I thought I’d had a bit of a breakthrough in German the other day when I received this text message (SMS):
Kein Thema, bis gleich.
Now, to me, the German learner, this was first baffling, and then, because it had stumped me, I felt sure it must the result of auto-correction of:
Kein Problem, bis gleich – “No problem, see you shortly.”
But no! Although I was aware of the meaning of das Thema as “topic,” “theme” (gotta love those cognates!) or “subject,” I had never heard it used in the expression Kein Thema! meaning “Not a problem!” Perhaps this use of das Thema stems from it having the meaning “issue” in the sense of “topic” – in English one can say that something is “not an issue” and mean that it is “not a problem.” Whatever the source of this meaning of kein Thema, researching it led to two other nifty things.
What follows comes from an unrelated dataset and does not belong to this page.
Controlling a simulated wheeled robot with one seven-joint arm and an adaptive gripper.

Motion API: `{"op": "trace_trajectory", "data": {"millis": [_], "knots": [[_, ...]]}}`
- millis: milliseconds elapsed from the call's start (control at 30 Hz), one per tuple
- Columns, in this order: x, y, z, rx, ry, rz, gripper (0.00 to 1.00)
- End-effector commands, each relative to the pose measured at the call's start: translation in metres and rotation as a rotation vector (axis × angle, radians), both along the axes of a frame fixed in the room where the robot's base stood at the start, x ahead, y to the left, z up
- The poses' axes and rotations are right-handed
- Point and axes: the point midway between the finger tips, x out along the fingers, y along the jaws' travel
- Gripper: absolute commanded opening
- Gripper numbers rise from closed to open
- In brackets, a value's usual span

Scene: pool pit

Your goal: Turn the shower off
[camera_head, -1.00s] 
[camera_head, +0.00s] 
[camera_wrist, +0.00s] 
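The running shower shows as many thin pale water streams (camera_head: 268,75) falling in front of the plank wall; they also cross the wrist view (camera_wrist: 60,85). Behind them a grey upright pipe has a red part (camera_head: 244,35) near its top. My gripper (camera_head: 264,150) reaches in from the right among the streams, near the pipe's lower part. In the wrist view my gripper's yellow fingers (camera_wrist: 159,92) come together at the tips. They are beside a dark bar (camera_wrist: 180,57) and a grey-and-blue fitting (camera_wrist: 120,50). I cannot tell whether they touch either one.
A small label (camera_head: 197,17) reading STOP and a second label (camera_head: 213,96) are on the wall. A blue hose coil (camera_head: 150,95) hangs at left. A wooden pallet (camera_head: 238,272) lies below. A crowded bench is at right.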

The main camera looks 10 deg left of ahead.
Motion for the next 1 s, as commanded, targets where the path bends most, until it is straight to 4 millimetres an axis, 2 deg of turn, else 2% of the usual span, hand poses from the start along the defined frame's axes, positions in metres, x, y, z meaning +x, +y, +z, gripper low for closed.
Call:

First, I discovered this podcast from PukkaGerman about colloquial expressions for saying things like “Sure, no problem” and in listening I finally learned why my friends Julia and Wiebke were saying stimmt so when they paid their bills for Kaffee und Kuchen (basically “keep the change”); as well as that to answer “with pleasure” to a suggestion one can say either gern or gerne (I’d heard both and thought that there might be some distinction in meaning between them – a whole post or two needs to be done on this useful adverb).
Second, dict.cc offered me several other ways to say “no problem” beyond my newest friend kein Thema:
Keine Ursache – “no problem” or “you’re welcome” or “no worries” or “don’t mention it” or “no bother at all”
Wird gemacht – “no problem” or “will do” (this is not too far from a literal translation)
Ist nicht schlimm – “no problem” or “don’t worry”
Nichts leichter als das – “no problem” or “no problem at all”
With language learning it seems that there is kein Thema finding new themes to explore!